● **What this task involves**
In the listing below, identify each line with the word "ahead" and return those lines.
----
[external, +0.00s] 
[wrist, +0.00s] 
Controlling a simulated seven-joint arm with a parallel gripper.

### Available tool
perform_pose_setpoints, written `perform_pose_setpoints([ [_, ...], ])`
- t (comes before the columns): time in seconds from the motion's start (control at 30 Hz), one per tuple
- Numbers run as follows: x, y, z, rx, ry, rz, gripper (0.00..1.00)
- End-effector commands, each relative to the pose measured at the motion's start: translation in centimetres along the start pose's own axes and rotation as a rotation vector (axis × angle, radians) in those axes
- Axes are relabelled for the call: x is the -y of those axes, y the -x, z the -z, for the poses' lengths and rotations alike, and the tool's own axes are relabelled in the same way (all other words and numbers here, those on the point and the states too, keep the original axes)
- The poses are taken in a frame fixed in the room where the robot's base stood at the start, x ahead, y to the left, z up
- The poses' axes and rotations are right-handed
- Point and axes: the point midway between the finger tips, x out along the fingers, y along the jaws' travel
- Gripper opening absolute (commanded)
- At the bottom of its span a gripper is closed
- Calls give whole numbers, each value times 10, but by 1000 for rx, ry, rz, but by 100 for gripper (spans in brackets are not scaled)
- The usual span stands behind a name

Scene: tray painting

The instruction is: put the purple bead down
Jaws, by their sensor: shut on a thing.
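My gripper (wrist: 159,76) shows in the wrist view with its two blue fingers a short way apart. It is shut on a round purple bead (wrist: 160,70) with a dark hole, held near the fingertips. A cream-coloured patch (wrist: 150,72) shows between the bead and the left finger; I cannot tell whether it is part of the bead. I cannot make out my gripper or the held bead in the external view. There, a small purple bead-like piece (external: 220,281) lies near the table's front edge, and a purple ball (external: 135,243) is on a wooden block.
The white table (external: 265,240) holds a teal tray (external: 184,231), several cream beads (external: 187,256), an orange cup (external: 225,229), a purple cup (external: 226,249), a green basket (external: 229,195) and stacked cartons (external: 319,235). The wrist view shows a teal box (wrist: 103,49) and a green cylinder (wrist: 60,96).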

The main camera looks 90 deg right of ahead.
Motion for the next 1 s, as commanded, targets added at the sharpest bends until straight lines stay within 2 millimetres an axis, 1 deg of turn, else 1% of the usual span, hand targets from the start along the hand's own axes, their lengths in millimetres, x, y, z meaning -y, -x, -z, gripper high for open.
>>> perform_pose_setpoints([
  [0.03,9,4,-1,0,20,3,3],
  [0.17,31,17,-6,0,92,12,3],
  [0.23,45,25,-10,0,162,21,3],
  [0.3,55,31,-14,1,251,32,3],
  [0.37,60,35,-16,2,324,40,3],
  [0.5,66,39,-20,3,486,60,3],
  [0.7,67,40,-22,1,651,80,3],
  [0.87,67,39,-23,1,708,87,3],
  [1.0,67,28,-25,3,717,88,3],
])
----
● **Finished answer**
- The poses are taken in a frame fixed in the room where the robot's base stood at the start, x ahead, y to the left, z up
The main camera looks 90 deg right of ahead.

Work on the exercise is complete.